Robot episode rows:

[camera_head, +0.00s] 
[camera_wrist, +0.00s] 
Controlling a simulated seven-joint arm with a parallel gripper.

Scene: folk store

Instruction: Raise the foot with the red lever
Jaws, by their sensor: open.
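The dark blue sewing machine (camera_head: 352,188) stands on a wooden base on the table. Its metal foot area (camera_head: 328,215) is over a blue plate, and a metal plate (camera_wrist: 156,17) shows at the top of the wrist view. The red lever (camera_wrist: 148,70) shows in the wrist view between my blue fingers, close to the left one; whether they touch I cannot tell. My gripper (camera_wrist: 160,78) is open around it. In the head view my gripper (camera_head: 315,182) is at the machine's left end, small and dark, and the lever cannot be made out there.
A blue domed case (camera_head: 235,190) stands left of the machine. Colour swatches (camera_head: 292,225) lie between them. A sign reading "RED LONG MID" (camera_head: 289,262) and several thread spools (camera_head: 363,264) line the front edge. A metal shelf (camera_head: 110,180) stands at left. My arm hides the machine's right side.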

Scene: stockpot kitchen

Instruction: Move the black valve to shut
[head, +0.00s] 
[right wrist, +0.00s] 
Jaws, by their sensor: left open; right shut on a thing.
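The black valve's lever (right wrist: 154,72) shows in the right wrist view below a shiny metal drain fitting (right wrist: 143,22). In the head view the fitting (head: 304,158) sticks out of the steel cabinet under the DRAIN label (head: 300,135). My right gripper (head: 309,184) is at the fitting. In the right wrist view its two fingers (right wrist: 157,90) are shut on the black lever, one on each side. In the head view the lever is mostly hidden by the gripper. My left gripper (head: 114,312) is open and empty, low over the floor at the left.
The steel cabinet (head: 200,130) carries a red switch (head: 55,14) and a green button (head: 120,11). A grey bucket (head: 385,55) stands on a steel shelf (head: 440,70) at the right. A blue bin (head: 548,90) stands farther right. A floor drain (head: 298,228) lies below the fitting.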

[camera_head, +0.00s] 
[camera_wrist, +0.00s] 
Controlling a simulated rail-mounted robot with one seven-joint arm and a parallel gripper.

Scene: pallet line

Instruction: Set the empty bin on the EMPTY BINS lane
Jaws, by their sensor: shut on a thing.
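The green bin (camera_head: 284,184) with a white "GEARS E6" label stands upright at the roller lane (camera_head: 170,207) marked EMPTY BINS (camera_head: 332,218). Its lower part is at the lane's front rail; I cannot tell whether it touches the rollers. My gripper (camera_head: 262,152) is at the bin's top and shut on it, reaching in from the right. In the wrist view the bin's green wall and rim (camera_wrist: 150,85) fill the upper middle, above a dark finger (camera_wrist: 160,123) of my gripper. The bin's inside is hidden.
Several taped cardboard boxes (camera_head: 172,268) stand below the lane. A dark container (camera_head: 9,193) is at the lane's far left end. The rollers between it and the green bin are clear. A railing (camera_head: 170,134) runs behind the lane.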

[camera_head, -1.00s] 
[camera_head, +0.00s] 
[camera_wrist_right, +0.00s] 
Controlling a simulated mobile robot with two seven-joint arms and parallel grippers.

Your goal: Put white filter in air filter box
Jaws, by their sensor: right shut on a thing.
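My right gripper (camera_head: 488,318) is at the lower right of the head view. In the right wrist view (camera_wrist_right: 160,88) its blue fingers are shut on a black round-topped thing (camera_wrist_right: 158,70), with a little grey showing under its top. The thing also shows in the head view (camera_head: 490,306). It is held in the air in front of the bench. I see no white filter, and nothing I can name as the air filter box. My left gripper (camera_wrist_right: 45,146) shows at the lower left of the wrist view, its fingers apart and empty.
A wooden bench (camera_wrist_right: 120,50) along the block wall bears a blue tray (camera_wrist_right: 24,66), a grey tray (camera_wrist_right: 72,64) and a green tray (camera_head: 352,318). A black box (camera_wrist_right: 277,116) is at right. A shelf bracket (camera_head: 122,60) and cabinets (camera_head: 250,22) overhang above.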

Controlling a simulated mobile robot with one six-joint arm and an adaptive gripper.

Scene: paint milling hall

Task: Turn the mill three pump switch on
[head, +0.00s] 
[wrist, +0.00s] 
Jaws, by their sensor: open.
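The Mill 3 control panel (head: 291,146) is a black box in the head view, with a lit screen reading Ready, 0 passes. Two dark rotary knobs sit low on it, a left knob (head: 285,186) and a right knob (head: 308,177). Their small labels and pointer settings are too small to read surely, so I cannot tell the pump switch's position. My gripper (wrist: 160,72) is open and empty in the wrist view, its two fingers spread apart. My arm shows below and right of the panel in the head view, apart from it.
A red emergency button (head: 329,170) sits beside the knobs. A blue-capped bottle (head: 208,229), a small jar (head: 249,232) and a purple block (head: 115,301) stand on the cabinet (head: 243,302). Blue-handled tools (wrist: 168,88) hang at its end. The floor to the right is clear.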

▶ _Brief_: Using the material above, print every entry exactly as written.

▶ _The solution_:
[camera_head, +0.00s] 
[camera_wrist, +0.00s] 
Controlling a simulated seven-joint arm with a parallel gripper.

Scene: folk store

Instruction: Raise the foot with the red lever
Jaws, by their sensor: open.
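The dark blue sewing machine (camera_head: 352,188) stands on a wooden base on the table. Its metal foot area (camera_head: 328,215) is over a blue plate, and a metal plate (camera_wrist: 156,17) shows at the top of the wrist view. The red lever (camera_wrist: 148,70) shows in the wrist view between my blue fingers, close to the left one; whether they touch I cannot tell. My gripper (camera_wrist: 160,78) is open around it. In the head view my gripper (camera_head: 315,182) is at the machine's left end, small and dark, and the lever cannot be made out there.
A blue domed case (camera_head: 235,190) stands left of the machine. Colour swatches (camera_head: 292,225) lie between them. A sign reading "RED LONG MID" (camera_head: 289,262) and several thread spools (camera_head: 363,264) line the front edge. A metal shelf (camera_head: 110,180) stands at left. My arm hides the machine's right side.

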Scene: stockpot kitchen

Instruction: Move the black valve to shut
[head, +0.00s] 
[right wrist, +0.00s] 
Jaws, by their sensor: left open; right shut on a thing.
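The black valve's lever (right wrist: 154,72) shows in the right wrist view below a shiny metal drain fitting (right wrist: 143,22). In the head view the fitting (head: 304,158) sticks out of the steel cabinet under the DRAIN label (head: 300,135). My right gripper (head: 309,184) is at the fitting. In the right wrist view its two fingers (right wrist: 157,90) are shut on the black lever, one on each side. In the head view the lever is mostly hidden by the gripper. My left gripper (head: 114,312) is open and empty, low over the floor at the left.
The steel cabinet (head: 200,130) carries a red switch (head: 55,14) and a green button (head: 120,11). A grey bucket (head: 385,55) stands on a steel shelf (head: 440,70) at the right. A blue bin (head: 548,90) stands farther right. A floor drain (head: 298,228) lies below the fitting.

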[camera_head, +0.00s] 
[camera_wrist, +0.00s] 
Controlling a simulated rail-mounted robot with one seven-joint arm and a parallel gripper.

Scene: pallet line

Instruction: Set the empty bin on the EMPTY BINS lane
Jaws, by their sensor: shut on a thing.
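The green bin (camera_head: 284,184) with a white "GEARS E6" label stands upright at the roller lane (camera_head: 170,207) marked EMPTY BINS (camera_head: 332,218). Its lower part is at the lane's front rail; I cannot tell whether it touches the rollers. My gripper (camera_head: 262,152) is at the bin's top and shut on it, reaching in from the right. In the wrist view the bin's green wall and rim (camera_wrist: 150,85) fill the upper middle, above a dark finger (camera_wrist: 160,123) of my gripper. The bin's inside is hidden.
Several taped cardboard boxes (camera_head: 172,268) stand below the lane. A dark container (camera_head: 9,193) is at the lane's far left end. The rollers between it and the green bin are clear. A railing (camera_head: 170,134) runs behind the lane.

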[camera_head, -1.00s] 
[camera_head, +0.00s] 
[camera_wrist_right, +0.00s] 
Controlling a simulated mobile robot with two seven-joint arms and parallel grippers.

Your goal: Put white filter in air filter box
Jaws, by their sensor: right shut on a thing.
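My right gripper (camera_head: 488,318) is at the lower right of the head view. In the right wrist view (camera_wrist_right: 160,88) its blue fingers are shut on a black round-topped thing (camera_wrist_right: 158,70), with a little grey showing under its top. The thing also shows in the head view (camera_head: 490,306). It is held in the air in front of the bench. I see no white filter, and nothing I can name as the air filter box. My left gripper (camera_wrist_right: 45,146) shows at the lower left of the wrist view, its fingers apart and empty.
A wooden bench (camera_wrist_right: 120,50) along the block wall bears a blue tray (camera_wrist_right: 24,66), a grey tray (camera_wrist_right: 72,64) and a green tray (camera_head: 352,318). A black box (camera_wrist_right: 277,116) is at right. A shelf bracket (camera_head: 122,60) and cabinets (camera_head: 250,22) overhang above.

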Controlling a simulated mobile robot with one six-joint arm and an adaptive gripper.

Scene: paint milling hall

Task: Turn the mill three pump switch on
[head, +0.00s] 
[wrist, +0.00s] 
Jaws, by their sensor: open.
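The Mill 3 control panel (head: 291,146) is a black box in the head view, with a lit screen reading Ready, 0 passes. Two dark rotary knobs sit low on it, a left knob (head: 285,186) and a right knob (head: 308,177). Their small labels and pointer settings are too small to read surely, so I cannot tell the pump switch's position. My gripper (wrist: 160,72) is open and empty in the wrist view, its two fingers spread apart. My arm shows below and right of the panel in the head view, apart from it.
A red emergency button (head: 329,170) sits beside the knobs. A blue-capped bottle (head: 208,229), a small jar (head: 249,232) and a purple block (head: 115,301) stand on the cabinet (head: 243,302). Blue-handled tools (wrist: 168,88) hang at its end. The floor to the right is clear.

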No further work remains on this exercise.